Je ferai remarquer à l’honorable préopinant que le
vague de ses assertions pourrait faire planer des soupçons sur des juges
d’instruction et des officiers du ministère public qui remplissent parfaitement
leur devoir.
M. Devaux.
- Je demanderai à l’honorable préopinant s’il veut que je m’établisse
dénonciateur. J’ai constaté des faits qui ne s’appliquaient pas à la province
de Liège, puisque cette province se distingue d’une manière extrêmement
flatteuse. Tandis que dans d’autres provinces le nombre des crimes est de 86
elle ne présente qu’un chiffre de 39. Cette différence est même si forte que je
ne puis croire qu’il n’y ait pas erreur. Ce que j’ai dit ne s’applique ni à la
ville de Liége ni à celle que j’habite, deux localités où les procureurs du Roi
font preuve d’une grande activité. Mais encore une fois j’ai signalé des faits.
Il n’est pas convenable pour cela que je fasse des dénonciations.
M. Raikem. - Mon
intention n’a été nullement de vouloir que l’honorable préopinant fît une
dénonciation.
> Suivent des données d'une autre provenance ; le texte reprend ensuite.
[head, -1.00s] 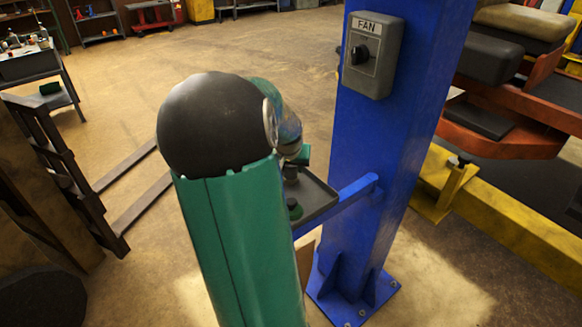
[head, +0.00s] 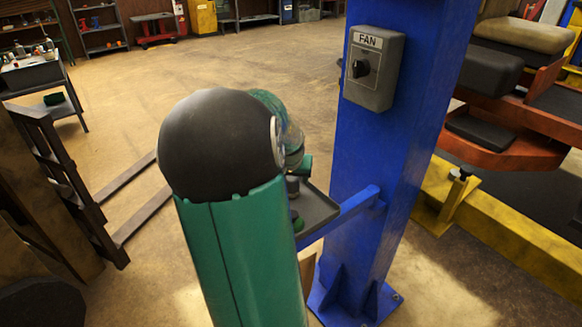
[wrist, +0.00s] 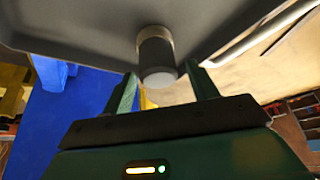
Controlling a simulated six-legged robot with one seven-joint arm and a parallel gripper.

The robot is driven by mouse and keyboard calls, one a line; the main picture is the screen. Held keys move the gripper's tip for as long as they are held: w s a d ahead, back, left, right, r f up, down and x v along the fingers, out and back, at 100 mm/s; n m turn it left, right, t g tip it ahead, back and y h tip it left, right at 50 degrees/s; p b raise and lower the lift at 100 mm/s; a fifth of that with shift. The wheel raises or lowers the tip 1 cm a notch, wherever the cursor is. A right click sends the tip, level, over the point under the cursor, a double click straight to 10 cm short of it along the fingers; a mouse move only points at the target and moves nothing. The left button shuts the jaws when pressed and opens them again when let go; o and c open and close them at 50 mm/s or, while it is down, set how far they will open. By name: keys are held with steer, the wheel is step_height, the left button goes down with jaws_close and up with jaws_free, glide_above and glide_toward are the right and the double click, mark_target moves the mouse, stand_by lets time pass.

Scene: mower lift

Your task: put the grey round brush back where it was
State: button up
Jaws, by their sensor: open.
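A short round grey piece with a pale collar and a light end (wrist: 157,58), likely the grey round brush, meets the grey tray (wrist: 75,30) in the wrist view. My gripper (wrist: 166,82) is open, one green finger on each side of this piece, with gaps showing. In the head view the tray (head: 322,212) sits on a blue bracket on the blue post. My arm hides much of the tray and most of the gripper there. A small green shape (head: 298,223) shows at the tray's near side; I cannot tell what it is.
The blue post (head: 398,150) with a grey FAN switch box (head: 373,68) stands just right of the tray. A yellow beam (head: 500,215) and the orange mower (head: 520,140) are farther right. Dark forks (head: 130,205) lie at left. Open floor lies behind.

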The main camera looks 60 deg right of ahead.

Mais comme les paroles de l’honorable préopinant laissaient
planer un vague qu’il était nécessaire de dissiper et qu’il a même détruit
lui-même en partie par l’énonciation qu’il vient de faire, je ne pouvais
m’empêcher de le prier de préciser les faits. Il a rempli mon intention par la
réponse qu’il vient de faire. Mais je le répète, mon intention n’était pas de
lui demander des dénonciations. Je tenais à ne pas laisser planer un soupçon
sur toute un partie de la magistrature belge.
- La séance est levée à quatre heures et demie.